'''
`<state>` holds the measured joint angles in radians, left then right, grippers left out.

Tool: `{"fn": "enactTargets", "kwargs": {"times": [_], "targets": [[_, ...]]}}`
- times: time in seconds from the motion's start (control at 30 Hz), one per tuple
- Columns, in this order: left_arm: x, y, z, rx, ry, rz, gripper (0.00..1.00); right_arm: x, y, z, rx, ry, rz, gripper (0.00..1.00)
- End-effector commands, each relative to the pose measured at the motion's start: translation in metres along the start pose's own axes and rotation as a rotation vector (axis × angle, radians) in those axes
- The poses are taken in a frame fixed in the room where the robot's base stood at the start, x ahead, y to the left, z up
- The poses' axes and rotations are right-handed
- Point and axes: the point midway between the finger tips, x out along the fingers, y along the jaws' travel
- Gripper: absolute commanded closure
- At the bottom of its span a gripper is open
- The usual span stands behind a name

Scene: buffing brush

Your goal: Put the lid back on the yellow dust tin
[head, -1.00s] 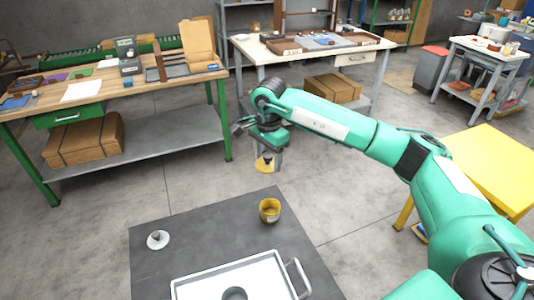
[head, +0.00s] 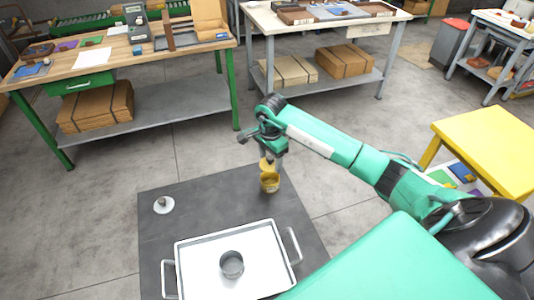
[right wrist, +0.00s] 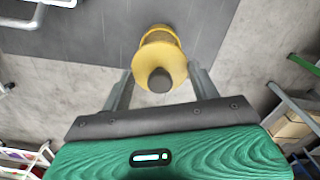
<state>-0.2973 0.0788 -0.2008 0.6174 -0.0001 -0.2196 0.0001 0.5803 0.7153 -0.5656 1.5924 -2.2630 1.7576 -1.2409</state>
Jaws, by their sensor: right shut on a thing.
'''
● Task: Retype verbatim only the lines beginning with the line that contains "[head, -1.00s]" and ending with the last line of the listing above; pictures are to be excluded.

● Response to the task:
[head, -1.00s] 
[head, +0.00s] 
[right wrist, +0.00s] 
<state>-0.2973 0.0788 -0.2008 0.6174 -0.0001 -0.2196 0.0001 0.5803 0.7153 -0.5656 1.5924 -2.2630 1.7576 -1.2409</state>
Jaws, by their sensor: right shut on a thing.

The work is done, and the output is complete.